A big question couples always ask is about gratuity! How do you typically see couples
calculate gratuity? A percentage based on the subtotal like at a restaurant? A dollar amount per-staff member (and how much)? Is it best to give one lump-sum that the captain divvys out, or individual envelopes?
If I had $100 for everyone who asks my about this… First of all, the staff is extremely
grateful for anything that is given as a tip. Calculating it can be difficult though. I would
love if everyone gave 18% on the total. However, I know that isn’t necessarily easy since
we are dealing in the thousands plus most of the time. I tell couples to take the total
number of staff (Servers, bartenders and kitchen… kitchen is often left out of tips for
some reason) and decide what you would like to give them ($20, $50, more per staff). Or
include a lump sum in the final payment that I can distribute. Typically I don’t like the
individual envelope solely because (as I mentioned above) some staff isn’t always
accounted for in the total. I prefer if the couple wants to give cash (vs into the final
payment) to give it in one envelope that I am able to hand out to the staff evenly.
Is there anything else you’d like couples to know?

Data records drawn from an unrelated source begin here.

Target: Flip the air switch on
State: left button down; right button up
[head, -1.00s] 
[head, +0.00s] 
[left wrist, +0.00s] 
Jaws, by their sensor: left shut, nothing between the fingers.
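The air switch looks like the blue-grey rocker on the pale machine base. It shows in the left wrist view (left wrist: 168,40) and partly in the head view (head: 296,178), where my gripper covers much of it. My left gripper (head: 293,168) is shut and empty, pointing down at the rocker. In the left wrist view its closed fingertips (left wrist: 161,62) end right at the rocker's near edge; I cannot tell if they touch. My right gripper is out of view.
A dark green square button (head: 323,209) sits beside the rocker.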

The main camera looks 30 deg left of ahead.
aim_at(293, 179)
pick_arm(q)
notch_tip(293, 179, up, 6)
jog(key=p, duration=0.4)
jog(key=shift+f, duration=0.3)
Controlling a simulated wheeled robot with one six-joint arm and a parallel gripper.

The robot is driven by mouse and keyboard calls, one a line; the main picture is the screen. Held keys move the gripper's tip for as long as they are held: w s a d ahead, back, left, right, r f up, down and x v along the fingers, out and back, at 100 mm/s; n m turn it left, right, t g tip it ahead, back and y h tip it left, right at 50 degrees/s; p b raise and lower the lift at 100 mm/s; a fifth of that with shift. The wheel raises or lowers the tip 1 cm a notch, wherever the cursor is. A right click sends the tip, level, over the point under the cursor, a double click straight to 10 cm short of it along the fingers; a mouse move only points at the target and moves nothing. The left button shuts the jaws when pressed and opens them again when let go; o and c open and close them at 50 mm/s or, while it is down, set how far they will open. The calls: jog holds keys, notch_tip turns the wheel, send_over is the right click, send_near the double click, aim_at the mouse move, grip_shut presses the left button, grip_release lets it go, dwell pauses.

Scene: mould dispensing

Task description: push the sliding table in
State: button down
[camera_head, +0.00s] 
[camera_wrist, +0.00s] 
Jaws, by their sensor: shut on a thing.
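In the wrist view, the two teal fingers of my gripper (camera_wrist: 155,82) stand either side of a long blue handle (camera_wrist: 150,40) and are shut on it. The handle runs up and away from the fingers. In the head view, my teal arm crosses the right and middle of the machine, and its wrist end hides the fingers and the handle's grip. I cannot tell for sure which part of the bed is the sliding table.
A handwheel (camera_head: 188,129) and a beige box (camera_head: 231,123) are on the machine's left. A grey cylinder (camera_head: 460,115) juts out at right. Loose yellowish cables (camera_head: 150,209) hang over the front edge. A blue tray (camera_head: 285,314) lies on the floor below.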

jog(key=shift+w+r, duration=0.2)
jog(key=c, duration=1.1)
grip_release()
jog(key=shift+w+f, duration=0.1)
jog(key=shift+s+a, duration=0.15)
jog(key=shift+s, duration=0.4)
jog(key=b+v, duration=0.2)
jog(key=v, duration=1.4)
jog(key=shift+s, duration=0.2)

Enjoy every aspect of the wedding. It’s stressful and over before you know it. But try to love
every minute of it. If something doesn’t get done, no one will know but you. My last
thought… I tell this to a lot of couples: You get what you pay for! Just because someone
or something is cheaper somewhere else doesn’t mean you are going to get the same
product or service in return!
Just for fun, if you were getting married again today, what would your ideal menu be?
So, I actually did the food for my wedding… crazy right?!? If I was to do it over again I
would probably do stations or family style service. Maybe something fun like a sushi
station or low-key like tacos and sliders. And of course CAKE! As long as it’s white cake
with white frosting… I don’t need any of those fancy flavors or fillings!